Tell how many lines in the data below include the word "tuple". The answer is the number only.

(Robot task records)
========================================================================
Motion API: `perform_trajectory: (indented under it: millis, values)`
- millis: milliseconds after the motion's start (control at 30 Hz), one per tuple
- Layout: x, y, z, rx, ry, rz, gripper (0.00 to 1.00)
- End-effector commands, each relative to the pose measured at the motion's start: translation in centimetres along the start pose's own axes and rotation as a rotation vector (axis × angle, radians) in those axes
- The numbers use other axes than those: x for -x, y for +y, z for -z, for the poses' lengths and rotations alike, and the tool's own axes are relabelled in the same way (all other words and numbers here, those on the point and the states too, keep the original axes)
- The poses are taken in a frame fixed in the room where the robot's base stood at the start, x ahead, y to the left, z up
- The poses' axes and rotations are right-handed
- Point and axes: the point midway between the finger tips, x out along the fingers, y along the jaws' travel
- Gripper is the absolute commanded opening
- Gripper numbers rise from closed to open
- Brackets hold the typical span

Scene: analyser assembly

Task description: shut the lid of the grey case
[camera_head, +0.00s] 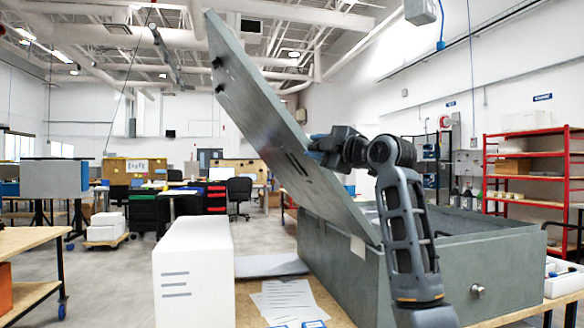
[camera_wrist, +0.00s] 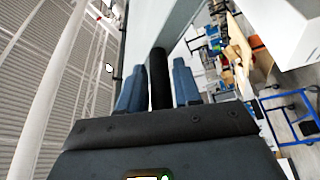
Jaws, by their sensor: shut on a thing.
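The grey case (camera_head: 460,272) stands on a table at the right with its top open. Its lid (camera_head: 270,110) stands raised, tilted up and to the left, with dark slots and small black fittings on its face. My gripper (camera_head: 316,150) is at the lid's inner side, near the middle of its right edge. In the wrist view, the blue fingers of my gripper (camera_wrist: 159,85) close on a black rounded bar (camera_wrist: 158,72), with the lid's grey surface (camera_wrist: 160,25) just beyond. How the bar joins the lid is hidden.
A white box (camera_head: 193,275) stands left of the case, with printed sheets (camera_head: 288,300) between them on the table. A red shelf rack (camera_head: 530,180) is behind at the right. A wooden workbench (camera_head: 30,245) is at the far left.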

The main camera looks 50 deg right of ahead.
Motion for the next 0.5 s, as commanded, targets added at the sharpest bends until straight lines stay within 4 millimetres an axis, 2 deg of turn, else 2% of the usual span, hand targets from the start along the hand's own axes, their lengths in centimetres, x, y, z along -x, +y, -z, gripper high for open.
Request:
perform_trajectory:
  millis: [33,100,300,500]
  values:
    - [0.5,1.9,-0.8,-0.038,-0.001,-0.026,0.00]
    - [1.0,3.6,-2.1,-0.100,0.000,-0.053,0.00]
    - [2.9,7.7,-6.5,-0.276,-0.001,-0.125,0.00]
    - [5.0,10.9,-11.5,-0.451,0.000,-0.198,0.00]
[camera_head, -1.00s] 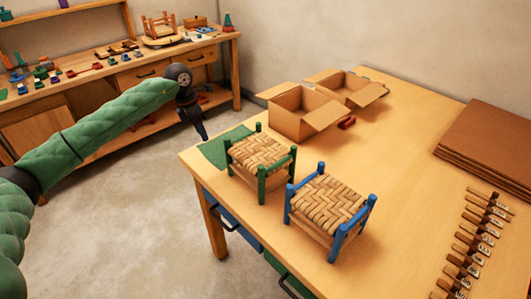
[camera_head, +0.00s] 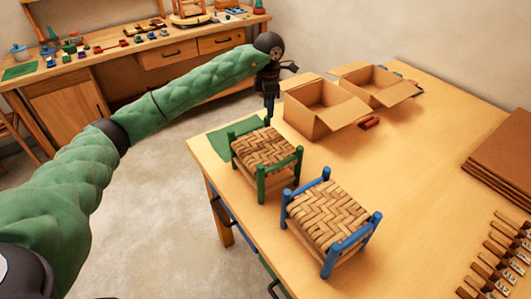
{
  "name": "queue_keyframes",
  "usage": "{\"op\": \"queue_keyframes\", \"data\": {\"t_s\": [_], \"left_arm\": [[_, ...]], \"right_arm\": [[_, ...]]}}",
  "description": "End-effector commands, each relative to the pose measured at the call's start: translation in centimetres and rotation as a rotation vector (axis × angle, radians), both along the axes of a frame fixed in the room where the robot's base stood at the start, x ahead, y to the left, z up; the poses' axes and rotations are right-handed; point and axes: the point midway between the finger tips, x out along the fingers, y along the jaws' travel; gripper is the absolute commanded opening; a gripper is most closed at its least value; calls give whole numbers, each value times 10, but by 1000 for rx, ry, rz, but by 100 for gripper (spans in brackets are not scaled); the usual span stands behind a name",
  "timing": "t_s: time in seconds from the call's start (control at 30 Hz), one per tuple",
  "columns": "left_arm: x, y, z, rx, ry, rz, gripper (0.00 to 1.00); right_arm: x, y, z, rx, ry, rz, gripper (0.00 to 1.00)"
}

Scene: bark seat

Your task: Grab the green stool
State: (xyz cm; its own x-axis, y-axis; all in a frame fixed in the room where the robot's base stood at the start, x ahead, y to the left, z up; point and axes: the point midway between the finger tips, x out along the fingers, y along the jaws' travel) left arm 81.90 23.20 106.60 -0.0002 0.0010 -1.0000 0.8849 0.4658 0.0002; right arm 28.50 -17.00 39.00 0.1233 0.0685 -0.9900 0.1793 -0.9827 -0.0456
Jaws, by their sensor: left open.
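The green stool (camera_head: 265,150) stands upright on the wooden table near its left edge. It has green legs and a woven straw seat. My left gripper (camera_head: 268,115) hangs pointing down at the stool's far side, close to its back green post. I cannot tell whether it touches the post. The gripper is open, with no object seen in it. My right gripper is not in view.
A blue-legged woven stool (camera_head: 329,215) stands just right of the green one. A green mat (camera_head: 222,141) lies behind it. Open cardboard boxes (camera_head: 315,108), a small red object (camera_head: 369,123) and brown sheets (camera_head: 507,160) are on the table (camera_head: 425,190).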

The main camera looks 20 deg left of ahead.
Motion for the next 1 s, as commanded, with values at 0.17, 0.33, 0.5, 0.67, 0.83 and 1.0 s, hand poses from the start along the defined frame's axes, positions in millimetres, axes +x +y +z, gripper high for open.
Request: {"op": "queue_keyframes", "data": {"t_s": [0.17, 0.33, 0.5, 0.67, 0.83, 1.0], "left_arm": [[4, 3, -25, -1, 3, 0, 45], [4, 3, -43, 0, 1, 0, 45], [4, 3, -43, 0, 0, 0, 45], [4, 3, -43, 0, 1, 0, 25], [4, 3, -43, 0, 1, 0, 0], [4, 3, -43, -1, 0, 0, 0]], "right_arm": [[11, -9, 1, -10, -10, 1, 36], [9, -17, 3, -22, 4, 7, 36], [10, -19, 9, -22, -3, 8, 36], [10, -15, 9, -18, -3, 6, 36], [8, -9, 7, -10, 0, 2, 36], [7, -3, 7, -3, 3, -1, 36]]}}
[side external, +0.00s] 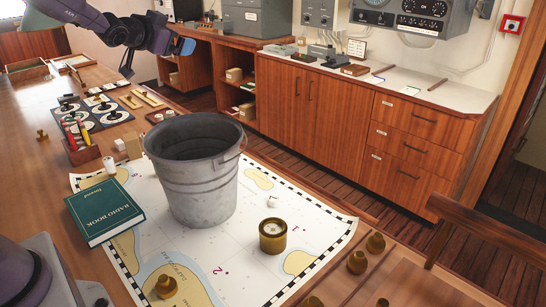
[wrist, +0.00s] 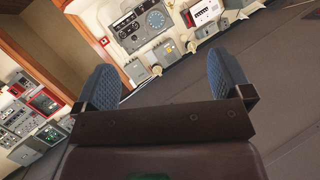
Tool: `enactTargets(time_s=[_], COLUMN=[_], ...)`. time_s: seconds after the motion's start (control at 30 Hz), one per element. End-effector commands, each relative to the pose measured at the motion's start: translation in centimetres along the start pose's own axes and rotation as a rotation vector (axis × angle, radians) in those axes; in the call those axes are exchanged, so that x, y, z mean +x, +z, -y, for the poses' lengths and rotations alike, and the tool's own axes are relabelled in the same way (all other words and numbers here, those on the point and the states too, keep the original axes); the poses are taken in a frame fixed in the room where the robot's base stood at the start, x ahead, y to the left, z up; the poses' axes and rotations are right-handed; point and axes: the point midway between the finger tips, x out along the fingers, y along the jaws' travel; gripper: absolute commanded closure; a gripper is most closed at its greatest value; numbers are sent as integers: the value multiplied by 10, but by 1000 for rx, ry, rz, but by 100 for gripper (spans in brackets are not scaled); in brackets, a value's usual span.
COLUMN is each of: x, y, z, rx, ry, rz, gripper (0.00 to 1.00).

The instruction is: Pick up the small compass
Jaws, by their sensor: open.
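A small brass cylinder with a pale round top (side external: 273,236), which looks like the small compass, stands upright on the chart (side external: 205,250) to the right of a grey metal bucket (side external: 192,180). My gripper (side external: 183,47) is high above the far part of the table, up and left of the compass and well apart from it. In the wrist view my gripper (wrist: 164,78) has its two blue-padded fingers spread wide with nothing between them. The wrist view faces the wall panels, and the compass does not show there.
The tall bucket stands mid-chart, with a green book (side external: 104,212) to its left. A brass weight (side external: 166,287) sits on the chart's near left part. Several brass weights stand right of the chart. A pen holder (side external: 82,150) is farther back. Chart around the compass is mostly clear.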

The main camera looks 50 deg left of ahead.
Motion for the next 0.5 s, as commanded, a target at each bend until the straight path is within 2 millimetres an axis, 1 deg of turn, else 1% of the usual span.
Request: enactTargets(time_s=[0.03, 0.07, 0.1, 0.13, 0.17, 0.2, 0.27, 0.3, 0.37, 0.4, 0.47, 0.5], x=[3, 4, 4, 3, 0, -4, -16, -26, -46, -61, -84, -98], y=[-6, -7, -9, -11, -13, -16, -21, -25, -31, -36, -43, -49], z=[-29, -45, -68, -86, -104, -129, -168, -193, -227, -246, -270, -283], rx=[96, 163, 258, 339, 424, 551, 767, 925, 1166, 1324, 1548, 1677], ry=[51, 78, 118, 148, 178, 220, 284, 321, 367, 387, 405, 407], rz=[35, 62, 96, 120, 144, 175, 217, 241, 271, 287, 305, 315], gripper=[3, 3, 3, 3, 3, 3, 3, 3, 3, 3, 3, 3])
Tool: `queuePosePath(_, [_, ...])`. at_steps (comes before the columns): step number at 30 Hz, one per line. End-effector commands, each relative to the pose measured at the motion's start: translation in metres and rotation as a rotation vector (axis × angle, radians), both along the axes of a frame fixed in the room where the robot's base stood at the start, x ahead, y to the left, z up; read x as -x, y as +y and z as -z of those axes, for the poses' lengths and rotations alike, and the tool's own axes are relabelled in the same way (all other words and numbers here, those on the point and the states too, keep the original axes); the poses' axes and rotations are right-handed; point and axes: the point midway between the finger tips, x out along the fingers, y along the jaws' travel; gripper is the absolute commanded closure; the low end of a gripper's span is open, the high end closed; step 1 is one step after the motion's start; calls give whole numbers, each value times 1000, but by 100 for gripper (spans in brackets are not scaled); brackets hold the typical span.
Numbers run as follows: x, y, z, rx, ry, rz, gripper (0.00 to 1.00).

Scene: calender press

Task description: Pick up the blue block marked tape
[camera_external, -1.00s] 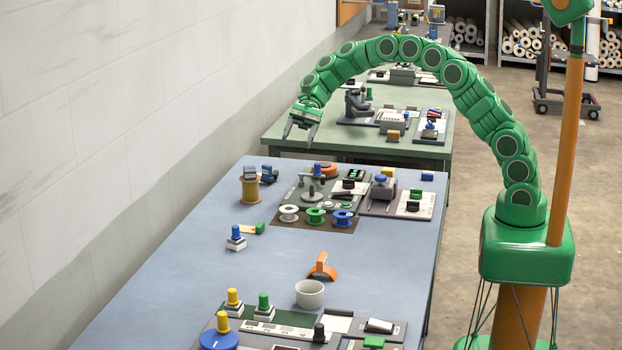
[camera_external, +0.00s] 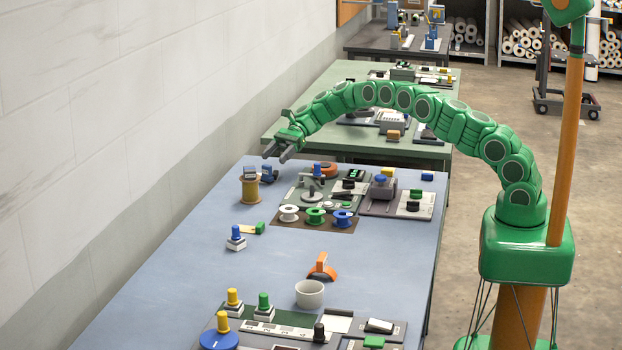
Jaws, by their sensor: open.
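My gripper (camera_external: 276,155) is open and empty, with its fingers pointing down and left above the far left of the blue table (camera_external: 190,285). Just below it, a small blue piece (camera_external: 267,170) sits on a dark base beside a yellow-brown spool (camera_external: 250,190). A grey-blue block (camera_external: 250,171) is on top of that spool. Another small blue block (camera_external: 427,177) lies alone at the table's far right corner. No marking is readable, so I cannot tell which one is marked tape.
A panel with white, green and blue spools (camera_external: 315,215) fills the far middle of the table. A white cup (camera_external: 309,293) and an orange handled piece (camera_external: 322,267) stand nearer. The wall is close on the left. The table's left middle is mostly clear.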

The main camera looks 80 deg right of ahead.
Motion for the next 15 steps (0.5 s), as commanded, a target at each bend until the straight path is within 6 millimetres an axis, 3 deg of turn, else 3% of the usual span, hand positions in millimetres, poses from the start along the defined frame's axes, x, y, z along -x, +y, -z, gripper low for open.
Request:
========================================================================
#### Answer to the task:
2